According to Daniel Pink’s A Whole New Mind, “Design is a classic whole-minded aptitude” and “… as more people develop a design sensibility, we’ll increasingly be able to deploy design for it’s ultimate purpose: changing the world.”

Daniel Pink’s A Whole New Mind heralds a whole new day, when the right brain skills and traits join the traditional dominion of the right brain perspective to produce a truly integrated psyche, and a healthier more balanced future. Moreover, he says this shift is imminent for a number of perfectly logical reasons.

Design is the first of six right brain skill or ‘senses’ Pink profiles in his book as important to our emerging collective future, and he seems to look at the design mind-set as a kind of super-aptitude that encompasses all the others in interesting ways. 

"Design is a classic whole-minded aptitude", Pink asserts, and "… as more people develop a design sensibility, we’ll increasingly be able to deploy design for it’s ultimate purpose: changing the world."

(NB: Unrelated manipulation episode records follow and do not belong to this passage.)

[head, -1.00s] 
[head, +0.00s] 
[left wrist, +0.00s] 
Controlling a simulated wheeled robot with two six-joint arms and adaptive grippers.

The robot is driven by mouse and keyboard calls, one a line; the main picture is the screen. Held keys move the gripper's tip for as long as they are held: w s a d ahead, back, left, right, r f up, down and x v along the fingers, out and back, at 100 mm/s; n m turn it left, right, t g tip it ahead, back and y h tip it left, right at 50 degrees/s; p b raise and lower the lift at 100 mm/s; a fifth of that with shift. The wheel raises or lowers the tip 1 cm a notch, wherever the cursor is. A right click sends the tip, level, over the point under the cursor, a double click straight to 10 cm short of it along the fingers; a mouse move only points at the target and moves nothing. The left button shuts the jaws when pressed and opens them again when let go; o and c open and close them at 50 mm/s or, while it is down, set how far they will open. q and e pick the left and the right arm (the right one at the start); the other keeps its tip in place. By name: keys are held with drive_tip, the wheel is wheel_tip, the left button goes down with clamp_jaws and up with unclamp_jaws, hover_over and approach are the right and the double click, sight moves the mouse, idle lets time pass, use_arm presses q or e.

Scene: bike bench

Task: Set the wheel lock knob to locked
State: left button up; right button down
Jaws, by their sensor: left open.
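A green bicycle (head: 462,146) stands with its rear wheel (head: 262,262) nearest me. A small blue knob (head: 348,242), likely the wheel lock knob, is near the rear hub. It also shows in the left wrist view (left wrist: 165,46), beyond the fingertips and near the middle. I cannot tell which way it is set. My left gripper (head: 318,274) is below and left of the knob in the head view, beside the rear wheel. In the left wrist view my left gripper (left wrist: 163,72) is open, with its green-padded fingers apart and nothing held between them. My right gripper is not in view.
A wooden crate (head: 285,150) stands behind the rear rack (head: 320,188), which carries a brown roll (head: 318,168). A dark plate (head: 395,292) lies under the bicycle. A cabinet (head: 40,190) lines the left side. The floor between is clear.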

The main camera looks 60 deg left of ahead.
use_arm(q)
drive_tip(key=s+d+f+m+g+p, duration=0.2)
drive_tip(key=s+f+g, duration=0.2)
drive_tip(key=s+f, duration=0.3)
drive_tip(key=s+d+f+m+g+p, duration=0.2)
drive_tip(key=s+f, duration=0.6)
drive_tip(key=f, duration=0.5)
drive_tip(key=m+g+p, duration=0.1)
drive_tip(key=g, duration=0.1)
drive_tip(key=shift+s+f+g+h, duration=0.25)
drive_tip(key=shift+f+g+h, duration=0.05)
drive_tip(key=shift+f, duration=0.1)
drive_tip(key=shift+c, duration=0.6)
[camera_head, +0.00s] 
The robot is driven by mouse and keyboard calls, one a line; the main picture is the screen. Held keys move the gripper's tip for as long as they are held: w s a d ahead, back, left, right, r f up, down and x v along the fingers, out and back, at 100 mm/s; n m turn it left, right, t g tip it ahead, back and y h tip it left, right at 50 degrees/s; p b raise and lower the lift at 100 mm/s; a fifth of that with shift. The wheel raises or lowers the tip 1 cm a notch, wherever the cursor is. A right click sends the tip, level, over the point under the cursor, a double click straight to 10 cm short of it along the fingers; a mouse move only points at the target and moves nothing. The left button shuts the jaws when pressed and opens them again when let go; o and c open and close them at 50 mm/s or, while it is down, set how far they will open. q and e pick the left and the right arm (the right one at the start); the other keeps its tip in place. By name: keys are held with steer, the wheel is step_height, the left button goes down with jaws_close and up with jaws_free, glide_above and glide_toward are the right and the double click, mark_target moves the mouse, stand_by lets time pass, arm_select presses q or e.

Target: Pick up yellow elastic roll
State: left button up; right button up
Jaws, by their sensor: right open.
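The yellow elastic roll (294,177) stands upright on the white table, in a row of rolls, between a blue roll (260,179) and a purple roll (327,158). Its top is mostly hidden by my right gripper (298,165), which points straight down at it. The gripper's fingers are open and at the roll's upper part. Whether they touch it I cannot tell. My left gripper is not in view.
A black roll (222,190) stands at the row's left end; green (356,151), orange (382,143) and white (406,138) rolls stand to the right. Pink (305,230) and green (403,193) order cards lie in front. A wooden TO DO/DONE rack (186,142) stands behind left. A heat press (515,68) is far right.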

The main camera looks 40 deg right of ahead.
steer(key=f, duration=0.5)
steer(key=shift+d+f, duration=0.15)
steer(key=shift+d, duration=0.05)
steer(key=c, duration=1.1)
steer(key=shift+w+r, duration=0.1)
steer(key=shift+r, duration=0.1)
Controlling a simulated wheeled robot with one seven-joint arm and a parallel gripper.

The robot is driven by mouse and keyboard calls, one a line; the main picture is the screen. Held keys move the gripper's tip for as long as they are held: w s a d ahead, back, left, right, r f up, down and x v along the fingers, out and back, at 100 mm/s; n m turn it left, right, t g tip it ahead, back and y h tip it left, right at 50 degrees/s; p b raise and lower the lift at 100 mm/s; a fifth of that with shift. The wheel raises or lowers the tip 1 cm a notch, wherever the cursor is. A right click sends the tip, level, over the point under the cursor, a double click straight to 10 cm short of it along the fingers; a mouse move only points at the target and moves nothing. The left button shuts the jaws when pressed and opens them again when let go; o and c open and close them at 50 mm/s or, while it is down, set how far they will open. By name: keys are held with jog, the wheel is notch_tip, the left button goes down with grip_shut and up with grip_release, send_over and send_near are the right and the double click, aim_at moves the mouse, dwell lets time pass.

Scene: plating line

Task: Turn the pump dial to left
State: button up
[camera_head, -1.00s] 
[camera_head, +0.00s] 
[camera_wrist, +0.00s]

One of the justifications for Pink’s assertion is the inter-disciplinary skills that are essential to good design. The ability to think ‘out of the box’ and see the ‘big picture’, the ability to put yourself in other’s shoes, create meaning, and be a little whimsical that are the essence of the other right brain skills he mentions are all necessary prerequisites to the designer’s art. If you add beauty, the aesthetic aspect of design, you have an extraordinarily valuable skill that has uses far beyond the popular idea of design as decoration.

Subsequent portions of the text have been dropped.